Sunday, May 1, 2011

Hw#50

Precis:

In this book, it is explaining the different costs of funerals and different cost of things you can buy within the funeral home. The first story in this book is about a 18 year old girl who died of a heart attack. The family is trying to buy different things for their daughter such as a coffin, different viewings times, embalming, etc. We find out that during the funeral process that people who own the funeral home don't tell the whole truth when it comes to the things they give. For example the prices of the embalming process.

Quotes:


  • Pg.9 "Had the Johnson's known enough to ask Fielding if he'd instead hold Jenny in a refrigeration unit until the viewing, which also would have slowed her decay.
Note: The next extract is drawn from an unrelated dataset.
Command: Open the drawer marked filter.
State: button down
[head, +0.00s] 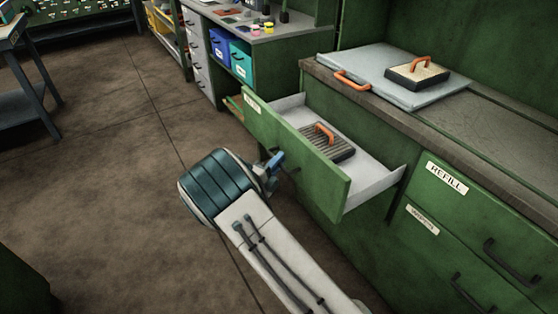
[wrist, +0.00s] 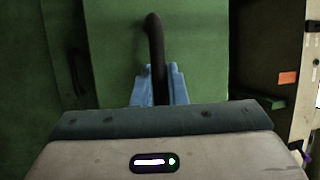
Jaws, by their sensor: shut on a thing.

Fielding would have said he doesn't offer refrigeration because it won't make Jenny look nearly as good as she could."
  • Pg.13 "The price was high, but, they felt, worth the protection bronze afforded. (Had they known, they could have gone online and, tapping into the score of the Internet brokers, ordered the very small casket for overnight delivery for twenty-five percent less. By law Fielding would have been required to accept it, and without charging a handling fee.)
  • Pg.32 "There was rot, fungus and mold... Osborne sued the casket's manufacturer for consumer fraud. The company settled the lawsuit out of court."

When it comes to death and dealing with it you never really know if you can trust anyone based on the book. Most of times they over price things, they don't give you different options you can use so you can get things for a lower price, and they also supply you with coffins that are sometimes defective. So far in the 1/3 of this book it really made me rethink about the whole care of the dead process because I never really thought that it would cost so much money to do a funeral in a funeral home and set up viewing times and also get a headstone for the burial and then you also have to organize the burial.